Depremin üzerinden 12 gün geçti.

Asrın felaketi denilen bu depremin karşısında yaşanan büyük çaresizlik, depremin oluşturduğu yarıklar gibi insanların yüreğinde ve hafızasında, bir o kadar derin izler, yarıklar bıraktı. 6 Şubat Kahramanmaraş depremi, toplumda tam bir psikolojik ve sosyolojik enkaz yarattı.

260 saat sonra çıkarıldı bir çocuk..

Dile kolay 260 saat!

Saatlerce günlerce kurtarılmayı beklemek, beklerken kaybedilen canlar!

Ama asla unutulmayacak bir diğer iz de şehirlerin büyük bir kısmı göçük altında perişan halde yardım beklerken; enkazın üstünde yaşanan trajediyi siyasete konu edenlerin, yalancıların, yağmacıların, nefret körükleyenlerin yarattığı travma.

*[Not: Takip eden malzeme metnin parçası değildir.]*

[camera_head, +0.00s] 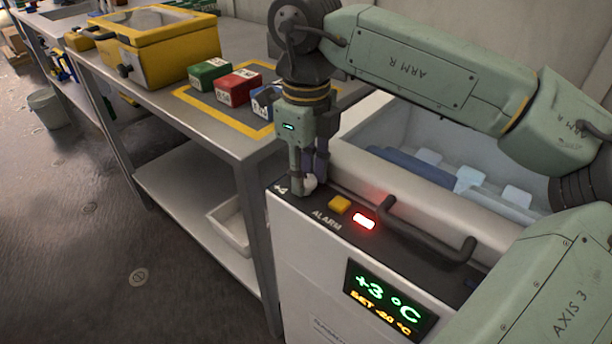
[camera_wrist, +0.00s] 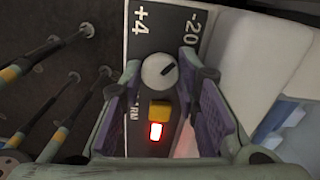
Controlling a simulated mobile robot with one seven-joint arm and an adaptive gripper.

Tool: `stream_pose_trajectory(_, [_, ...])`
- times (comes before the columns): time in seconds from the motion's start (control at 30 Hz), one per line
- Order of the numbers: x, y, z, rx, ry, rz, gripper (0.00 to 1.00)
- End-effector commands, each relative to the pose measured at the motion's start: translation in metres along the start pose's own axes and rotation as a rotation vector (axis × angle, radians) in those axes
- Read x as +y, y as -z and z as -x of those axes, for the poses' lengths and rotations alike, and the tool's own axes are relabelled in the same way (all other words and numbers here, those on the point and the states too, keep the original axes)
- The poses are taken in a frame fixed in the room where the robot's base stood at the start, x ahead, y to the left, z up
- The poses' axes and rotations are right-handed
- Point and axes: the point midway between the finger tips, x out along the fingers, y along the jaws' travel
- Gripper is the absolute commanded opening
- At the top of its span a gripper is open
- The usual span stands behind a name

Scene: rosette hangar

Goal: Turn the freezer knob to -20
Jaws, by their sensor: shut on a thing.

260 saat enkazın altında kurtarılmayı bekleyen bir çocuk varken; siyaset yapıp, nasıl yardımcı olabiliriz demeden sadece konuşmak için konuşan birçok siyasetçi..

Bu kadar mı değersizleşti bir insan canı? Alacağınız bir oy enkaz altındaki candan daha mı önemli?

Halka öncü olmaları gerekirken, halka birlik olmayı göstermeleri gerekirken siyasi propaganda yapılması ne kadar doğru? İlerde geriye dönüp baktıklarında vicdanları nasıl rahat olabilecek aklım almıyor.

Yaşam umudu bir yana cenazelerine kavuşmayı diledi insanlar.

Bunun yanında insanlar cenazeleri için kefen bulamazken, dünya malına bir türlü doymayan insanların(!) yardım tırlarının önünü kesip tırları yağmalamaları nasıl bir vicdansızlık?

Bir kefene, bir çift çoraba muhtaç olan insanlara yollanan yardım!

Nasıl bu hale geldik?

Yaşadıklarımız içler acısı.

Çok kolay unutan bir milletiz ama umarım bunları asla unutmayız.